Si Les Frivolités Parisiennes avaient déjà monté l’œuvre, en 2017, au Théâtre Trévise, il s’agit, ici, d’un tout nouveau spectacle, confié au savoir-faire de Pascal Neyron. Même si le texte parlé – bavard – l’emporte un peu trop sur le chanté, enfermé dans ses numéros trop isolés, rythme et rentre-dedans sont habilement exploités par des acteurs aux costumes imaginatifs.

Ceux-ci se détachent aisément sur des fonds d’une sobriété bienvenue : un grand tableau caché sous un drap blanc, au milieu d’un atelier noir, une salle pleine de lumière du large, bleue, rosée, un écrin doré qui conserve, au III, les personnages, jusqu’à leur intervention dans l’action, tout est simple, et efficace. Et suffisant pour retrouver l’esprit parisien de 1924, mêlé d’une modernité, qui dit l’actualité de mœurs toujours en pratique.

L’humour musical reste davantage de son temps, qui sait aussi bien caractériser le parvenu (« Quand on est riche », vrai marqueur thématique), montrer que la java était neuve, alors, ou jouer du pastiche. Surprise dans la fosse, pas de chef : le petit ensemble orchestral, conforme à l’original d’Yvain, est tellement rodé qu’il fait un sans-faute, mené  par Thibaut Maudry, premier violon.

Sur scène, on ne résiste pas au beau baryton de Philippe Brocard, totalement à l’aise en nouveau riche à gifler.
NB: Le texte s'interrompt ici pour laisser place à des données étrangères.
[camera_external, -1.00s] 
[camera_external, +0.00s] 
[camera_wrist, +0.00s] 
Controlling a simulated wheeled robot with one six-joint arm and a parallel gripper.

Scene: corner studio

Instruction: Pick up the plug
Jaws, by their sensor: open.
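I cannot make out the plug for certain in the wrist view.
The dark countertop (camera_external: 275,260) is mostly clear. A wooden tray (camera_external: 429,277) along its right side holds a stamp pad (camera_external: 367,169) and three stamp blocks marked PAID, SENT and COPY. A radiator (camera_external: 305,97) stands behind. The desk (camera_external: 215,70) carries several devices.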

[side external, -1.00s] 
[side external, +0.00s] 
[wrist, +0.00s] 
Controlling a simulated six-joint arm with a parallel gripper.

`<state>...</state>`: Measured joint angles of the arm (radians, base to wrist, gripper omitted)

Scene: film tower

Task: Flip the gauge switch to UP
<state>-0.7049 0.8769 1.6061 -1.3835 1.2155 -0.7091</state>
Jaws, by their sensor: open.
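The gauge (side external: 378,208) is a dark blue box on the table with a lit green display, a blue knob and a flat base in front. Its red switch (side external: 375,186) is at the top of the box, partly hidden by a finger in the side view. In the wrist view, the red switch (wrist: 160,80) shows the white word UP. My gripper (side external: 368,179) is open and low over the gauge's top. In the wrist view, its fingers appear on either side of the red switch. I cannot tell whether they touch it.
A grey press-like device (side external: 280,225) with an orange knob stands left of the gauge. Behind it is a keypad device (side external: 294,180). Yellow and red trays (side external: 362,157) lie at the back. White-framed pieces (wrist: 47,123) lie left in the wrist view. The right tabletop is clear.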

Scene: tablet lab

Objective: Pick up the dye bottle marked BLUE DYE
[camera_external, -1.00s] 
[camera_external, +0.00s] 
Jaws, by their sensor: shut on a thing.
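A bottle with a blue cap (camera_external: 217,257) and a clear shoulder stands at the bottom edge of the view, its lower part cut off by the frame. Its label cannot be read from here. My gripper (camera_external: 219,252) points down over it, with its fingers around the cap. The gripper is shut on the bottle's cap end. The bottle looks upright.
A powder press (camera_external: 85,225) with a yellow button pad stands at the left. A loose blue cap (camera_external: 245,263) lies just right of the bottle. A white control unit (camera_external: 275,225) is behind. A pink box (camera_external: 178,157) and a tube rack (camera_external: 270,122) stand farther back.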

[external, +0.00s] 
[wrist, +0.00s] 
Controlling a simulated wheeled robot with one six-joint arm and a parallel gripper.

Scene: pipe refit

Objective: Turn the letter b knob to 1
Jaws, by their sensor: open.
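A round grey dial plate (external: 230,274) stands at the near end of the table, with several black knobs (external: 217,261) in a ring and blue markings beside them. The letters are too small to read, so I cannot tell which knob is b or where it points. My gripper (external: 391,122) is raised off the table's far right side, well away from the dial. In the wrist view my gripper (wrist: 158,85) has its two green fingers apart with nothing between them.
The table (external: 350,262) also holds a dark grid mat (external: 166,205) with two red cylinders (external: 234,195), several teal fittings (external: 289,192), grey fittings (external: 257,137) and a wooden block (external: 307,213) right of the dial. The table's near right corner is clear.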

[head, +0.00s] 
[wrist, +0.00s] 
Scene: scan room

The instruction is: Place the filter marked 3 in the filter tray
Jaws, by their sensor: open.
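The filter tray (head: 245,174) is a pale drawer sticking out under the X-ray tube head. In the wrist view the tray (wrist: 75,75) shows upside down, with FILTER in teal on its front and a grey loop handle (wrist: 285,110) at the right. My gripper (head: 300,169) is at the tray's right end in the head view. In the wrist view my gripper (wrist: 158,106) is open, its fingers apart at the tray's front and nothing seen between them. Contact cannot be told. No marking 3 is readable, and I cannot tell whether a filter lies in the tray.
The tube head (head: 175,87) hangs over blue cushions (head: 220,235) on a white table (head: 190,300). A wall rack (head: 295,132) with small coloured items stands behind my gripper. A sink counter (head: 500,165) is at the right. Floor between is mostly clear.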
Marie Lenormand compose une Baronne haute en couleur, flamboyante et défaite, dont on ne sait si elle se moque ou compatit (« Faible et tendre femme ») aux déboires de son sexe.

Amélie Tatti est une Colette sûre d’elle, bien chantante, comme Julie Mossay, amante sans scrupule, tout aussi volontariste. Aurélien Gasse, écartelé entre les deux, compose un peintre indécis, mais assez poète pour qu’on l’apprécie, et Charles Mesrine offre un mari de service drolatique.

Mais la plus ébouriffante, c’est Lara Neumann, épouse popote et aveugle qui, une fois décillée, devient une bête de scène, emportant la salle avec elle. On en redemande.